## start DATASET EXTRACT

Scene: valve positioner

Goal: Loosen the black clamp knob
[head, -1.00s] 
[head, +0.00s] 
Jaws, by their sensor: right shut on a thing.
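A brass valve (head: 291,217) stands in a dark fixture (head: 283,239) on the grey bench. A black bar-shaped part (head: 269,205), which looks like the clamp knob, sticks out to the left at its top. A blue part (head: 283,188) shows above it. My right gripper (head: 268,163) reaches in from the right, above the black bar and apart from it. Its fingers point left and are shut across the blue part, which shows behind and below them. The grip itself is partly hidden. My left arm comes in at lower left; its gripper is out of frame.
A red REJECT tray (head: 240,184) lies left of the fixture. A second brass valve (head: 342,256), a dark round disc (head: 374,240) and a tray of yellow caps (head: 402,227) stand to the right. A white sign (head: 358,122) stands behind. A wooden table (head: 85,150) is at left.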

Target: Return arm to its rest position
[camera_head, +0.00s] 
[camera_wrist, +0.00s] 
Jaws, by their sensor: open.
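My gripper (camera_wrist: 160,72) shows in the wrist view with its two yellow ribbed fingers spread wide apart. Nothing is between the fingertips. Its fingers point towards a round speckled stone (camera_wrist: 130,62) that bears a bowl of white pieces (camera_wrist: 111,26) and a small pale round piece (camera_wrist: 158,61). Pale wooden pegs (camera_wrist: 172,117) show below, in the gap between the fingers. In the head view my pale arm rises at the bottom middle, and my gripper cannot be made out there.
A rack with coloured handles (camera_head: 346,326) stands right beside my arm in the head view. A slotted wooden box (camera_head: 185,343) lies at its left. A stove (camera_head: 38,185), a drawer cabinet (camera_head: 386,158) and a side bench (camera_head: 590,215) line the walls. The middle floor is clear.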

## end DATASET EXTRACT
## start DATASET EXTRACT

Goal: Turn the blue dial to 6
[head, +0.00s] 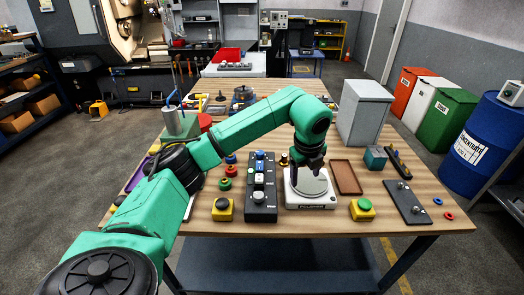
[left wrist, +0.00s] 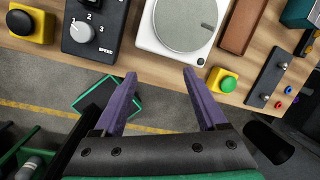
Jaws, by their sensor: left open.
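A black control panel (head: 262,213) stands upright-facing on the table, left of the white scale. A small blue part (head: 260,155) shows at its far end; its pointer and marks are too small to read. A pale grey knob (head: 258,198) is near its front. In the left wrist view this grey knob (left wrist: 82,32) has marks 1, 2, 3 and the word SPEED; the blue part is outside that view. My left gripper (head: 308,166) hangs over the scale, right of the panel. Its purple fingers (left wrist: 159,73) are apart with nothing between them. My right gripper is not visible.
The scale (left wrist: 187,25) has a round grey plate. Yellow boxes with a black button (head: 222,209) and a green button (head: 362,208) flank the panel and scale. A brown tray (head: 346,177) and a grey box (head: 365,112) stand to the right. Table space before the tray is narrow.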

## end DATASET EXTRACT

● DESCRIPTION OF THE TASK:
Copy out every line of the data that includes the word "Goal".

● EXERCISE SOLUTION:
Goal: Loosen the black clamp knob
Goal: Turn the blue dial to 6

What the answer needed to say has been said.